The REUL bill allows all EU legislation to expire on the deadline unless Ministers decide to preserve it – yes, Ministers. The lack of parliamentary scrutiny leads the devolved governments to label it a “power-grab”. MPs as different as Stella Creasy and David Davis have vigorously complained that Whitehall, not Parliament, is “taking back control” from Brussels.
Wildlife organisations are seething about the bill.
The RSPB calls it an #AttackOnNature and wants it “binned”. The Government is “ripping up nature protection”, says the Essex Wildlife Trust CEO. It’s a threat to marine life, asserts the Marine Conservation Society. The Norfolk Wildlife Trust CEO is shocked by the “utterly astonishing and reckless policy making.”
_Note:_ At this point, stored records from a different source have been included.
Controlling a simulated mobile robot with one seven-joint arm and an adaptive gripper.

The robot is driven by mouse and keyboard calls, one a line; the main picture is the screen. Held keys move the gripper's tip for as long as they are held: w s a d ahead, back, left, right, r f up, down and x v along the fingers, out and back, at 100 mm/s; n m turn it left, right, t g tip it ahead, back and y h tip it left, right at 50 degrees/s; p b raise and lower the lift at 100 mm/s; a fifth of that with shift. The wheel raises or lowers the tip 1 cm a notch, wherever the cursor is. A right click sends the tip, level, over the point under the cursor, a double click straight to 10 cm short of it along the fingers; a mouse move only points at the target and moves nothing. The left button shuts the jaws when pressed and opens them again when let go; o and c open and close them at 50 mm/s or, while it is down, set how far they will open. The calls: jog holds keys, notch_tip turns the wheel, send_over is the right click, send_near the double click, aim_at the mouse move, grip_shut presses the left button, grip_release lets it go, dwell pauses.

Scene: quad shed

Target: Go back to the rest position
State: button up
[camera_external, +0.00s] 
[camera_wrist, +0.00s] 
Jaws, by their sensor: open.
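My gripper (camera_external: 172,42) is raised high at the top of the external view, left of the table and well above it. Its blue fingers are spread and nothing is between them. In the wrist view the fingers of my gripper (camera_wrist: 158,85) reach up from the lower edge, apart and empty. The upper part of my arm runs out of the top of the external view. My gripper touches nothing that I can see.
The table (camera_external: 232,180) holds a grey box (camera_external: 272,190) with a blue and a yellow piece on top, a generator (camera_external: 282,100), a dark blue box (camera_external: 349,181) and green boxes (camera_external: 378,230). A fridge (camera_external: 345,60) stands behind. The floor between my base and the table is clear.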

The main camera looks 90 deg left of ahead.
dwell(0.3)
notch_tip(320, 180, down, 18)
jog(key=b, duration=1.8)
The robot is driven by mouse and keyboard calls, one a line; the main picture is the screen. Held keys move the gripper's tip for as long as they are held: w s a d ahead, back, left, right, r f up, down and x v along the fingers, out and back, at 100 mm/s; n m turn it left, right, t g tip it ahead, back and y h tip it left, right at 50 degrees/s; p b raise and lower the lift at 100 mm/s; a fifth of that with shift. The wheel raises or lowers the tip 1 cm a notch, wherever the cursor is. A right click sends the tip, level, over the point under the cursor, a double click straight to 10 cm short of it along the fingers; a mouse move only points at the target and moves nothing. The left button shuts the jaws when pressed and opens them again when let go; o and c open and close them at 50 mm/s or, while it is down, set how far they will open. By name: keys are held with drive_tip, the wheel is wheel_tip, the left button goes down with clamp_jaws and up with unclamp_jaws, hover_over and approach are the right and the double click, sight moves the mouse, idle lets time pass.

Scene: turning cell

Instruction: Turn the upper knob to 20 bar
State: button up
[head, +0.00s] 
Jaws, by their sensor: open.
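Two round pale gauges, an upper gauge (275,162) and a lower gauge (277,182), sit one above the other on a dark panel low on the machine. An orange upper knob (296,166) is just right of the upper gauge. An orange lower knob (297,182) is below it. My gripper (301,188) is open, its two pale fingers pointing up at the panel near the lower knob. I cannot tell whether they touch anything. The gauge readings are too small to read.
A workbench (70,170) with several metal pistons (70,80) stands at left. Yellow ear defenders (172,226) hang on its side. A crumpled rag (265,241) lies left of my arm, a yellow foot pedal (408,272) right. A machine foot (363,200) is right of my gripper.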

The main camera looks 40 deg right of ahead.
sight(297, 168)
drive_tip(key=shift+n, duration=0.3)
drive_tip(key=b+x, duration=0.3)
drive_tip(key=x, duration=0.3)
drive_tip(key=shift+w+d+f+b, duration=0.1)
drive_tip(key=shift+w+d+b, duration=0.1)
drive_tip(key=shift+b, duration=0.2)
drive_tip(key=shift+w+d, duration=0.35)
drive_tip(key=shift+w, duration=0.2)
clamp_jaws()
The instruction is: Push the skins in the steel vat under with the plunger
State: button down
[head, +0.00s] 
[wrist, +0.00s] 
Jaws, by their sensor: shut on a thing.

Craig Bennett of the Wildlife Trusts describes the bill as “deeply ideological”. He visited Hazlewood Marshes on Suffolk’s Alde Estuary to demonstrate what could be lost. This conservation area is protected by the EU Habitats Directive. If this is repealed, the estuary could lose its special status conserving threatened animal and plant species. (Ironically, this 1980s Directive was drafted by Boris Johnson’s father Stanley, for which the RSPB awarded him a medal.)
Which laws are wildlife organisations particularly worried about losing?
- Habitats Regulations 2017
- Urban Waste Water Treatment Regulations 1994
- Conservation of Offshore Marine Habitats & Species Regulations 2017
- Environmental Assessment of Plans & Programmes Regulations 2004
- Town & Country Planning (Environmental Impact Assessment) Regulations 2011
- Water Environment (Water Framework Directive) Regulations 2017
They concern preserving habitats and rare species, curbing invasive development and preventing sewage or pollution discharges in waterways. Moreover, because of intricate links between them, legislation such as the Wildlife and Countryside Act will be rendered ineffective if we lose the Habitats Regulations. Fifty protected native species would be threatened, including dolphins, otters, dormice and fen orchids.
Following a regulatory free-for-all, we could see dirtier air, polluted water, soil erosion and smaller harvests, causing illness and food shortages for humans and extinctions for animals.
The UK has set demanding targets for nature recovery, and signed the COP15 agreement to reverse biodiversity loss. By 2030 it aims to preserve 30% of land for nature, and reverse the decline in species abundance. If environmental laws are wiped off the statue books without replacements, these targets are practically unachievable. Already, the government is permitting “emergency use” of a banned pesticide just days after the EU tightened its own restrictions. This neonicotinoid can kill millions of bees, and we all know how crucial bees are to eco-systems. The underlying concern with REUL is that despite ministers’ verbal assurances, they will have sweeping powers to revoke good laws which benefit the environment. Also, continued government rhetoric promising the removal of “red tape” makes it hard to believe in their “roadmap for a cleaner, greener country”.